Note how many lines hold the string "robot" and give that number without any other words.
# Start of GIVEN RECORDS
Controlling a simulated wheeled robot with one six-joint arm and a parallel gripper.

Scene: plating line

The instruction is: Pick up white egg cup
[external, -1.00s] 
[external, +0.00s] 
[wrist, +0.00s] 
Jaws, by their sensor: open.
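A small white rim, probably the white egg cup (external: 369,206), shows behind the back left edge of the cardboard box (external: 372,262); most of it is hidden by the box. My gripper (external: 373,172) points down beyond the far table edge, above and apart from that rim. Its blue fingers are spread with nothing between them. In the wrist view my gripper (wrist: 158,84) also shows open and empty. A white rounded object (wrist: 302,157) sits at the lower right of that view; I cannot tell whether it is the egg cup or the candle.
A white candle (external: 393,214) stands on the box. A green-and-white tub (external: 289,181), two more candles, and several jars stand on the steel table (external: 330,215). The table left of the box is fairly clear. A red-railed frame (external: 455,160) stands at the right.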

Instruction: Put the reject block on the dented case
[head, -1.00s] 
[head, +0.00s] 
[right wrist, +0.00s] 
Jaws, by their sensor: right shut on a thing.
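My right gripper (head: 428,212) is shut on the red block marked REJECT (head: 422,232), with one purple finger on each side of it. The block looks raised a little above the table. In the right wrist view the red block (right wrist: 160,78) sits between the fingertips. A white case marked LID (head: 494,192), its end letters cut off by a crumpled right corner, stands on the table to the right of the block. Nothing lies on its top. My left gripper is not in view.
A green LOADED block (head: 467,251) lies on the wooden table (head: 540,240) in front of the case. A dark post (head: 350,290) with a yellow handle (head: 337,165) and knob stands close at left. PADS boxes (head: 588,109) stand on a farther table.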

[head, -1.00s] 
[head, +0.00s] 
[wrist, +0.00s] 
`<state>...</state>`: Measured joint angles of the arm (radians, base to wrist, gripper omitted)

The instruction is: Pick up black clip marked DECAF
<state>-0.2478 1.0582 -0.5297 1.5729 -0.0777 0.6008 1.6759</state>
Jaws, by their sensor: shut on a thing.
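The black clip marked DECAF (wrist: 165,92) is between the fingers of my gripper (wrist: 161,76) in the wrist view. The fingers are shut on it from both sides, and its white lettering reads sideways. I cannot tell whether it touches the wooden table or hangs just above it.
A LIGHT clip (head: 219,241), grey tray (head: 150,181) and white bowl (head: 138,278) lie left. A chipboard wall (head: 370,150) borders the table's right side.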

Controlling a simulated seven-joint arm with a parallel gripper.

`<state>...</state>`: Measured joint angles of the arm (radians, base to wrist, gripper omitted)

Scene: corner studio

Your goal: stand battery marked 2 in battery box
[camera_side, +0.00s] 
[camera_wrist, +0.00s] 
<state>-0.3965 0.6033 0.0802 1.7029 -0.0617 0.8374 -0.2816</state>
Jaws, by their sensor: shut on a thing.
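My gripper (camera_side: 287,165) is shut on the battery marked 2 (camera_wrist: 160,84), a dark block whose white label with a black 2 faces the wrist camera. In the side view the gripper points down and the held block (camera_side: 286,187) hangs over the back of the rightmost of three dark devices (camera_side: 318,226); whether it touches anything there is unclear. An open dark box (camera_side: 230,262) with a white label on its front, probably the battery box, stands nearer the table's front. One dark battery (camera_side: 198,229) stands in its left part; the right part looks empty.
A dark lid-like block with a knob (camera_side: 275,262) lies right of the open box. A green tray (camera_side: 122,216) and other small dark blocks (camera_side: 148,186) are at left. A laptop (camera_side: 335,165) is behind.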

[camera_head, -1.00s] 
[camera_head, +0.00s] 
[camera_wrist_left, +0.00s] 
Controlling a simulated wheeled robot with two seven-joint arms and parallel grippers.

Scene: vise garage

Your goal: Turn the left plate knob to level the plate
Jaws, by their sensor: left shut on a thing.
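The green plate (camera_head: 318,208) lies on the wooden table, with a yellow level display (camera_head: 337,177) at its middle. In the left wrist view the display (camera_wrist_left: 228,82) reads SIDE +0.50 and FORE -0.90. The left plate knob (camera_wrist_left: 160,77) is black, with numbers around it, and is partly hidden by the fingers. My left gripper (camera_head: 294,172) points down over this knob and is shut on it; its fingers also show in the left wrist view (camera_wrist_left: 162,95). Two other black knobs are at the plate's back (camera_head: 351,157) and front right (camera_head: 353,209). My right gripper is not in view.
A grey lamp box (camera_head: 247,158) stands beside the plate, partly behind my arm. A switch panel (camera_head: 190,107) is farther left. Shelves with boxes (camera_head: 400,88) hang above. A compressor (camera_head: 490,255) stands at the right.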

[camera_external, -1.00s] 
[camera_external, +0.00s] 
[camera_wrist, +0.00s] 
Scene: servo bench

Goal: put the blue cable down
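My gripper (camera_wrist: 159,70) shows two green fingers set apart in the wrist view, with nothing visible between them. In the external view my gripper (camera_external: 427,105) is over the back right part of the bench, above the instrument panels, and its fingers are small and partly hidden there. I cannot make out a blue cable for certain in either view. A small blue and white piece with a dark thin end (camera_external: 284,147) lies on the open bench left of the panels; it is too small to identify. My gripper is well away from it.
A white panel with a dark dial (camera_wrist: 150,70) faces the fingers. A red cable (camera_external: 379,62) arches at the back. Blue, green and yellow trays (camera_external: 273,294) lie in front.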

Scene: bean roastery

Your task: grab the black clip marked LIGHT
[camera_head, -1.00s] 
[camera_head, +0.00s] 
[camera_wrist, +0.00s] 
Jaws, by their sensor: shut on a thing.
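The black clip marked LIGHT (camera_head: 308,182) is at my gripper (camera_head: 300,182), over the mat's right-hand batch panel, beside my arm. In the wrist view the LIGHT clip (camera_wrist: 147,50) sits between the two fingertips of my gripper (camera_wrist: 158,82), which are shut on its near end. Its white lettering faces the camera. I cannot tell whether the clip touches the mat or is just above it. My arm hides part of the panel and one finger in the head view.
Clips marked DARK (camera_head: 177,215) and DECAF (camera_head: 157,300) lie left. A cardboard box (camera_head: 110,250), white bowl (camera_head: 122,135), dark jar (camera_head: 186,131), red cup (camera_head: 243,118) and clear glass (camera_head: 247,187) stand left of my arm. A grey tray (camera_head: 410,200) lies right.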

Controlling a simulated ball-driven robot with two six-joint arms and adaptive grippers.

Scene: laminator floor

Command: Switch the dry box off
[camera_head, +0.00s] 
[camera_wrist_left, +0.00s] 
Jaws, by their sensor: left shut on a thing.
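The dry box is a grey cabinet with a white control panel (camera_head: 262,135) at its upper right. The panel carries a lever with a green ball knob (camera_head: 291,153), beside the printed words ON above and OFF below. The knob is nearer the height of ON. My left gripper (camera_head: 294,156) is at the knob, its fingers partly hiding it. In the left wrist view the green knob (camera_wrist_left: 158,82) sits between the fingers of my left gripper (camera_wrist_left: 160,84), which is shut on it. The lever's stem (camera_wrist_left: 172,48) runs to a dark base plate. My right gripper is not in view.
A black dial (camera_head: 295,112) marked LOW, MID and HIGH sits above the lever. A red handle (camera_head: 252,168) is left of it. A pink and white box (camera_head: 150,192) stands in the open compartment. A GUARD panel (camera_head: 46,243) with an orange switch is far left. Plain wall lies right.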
# End of GIVEN RECORDS
[EXPECTED ANSWER]
3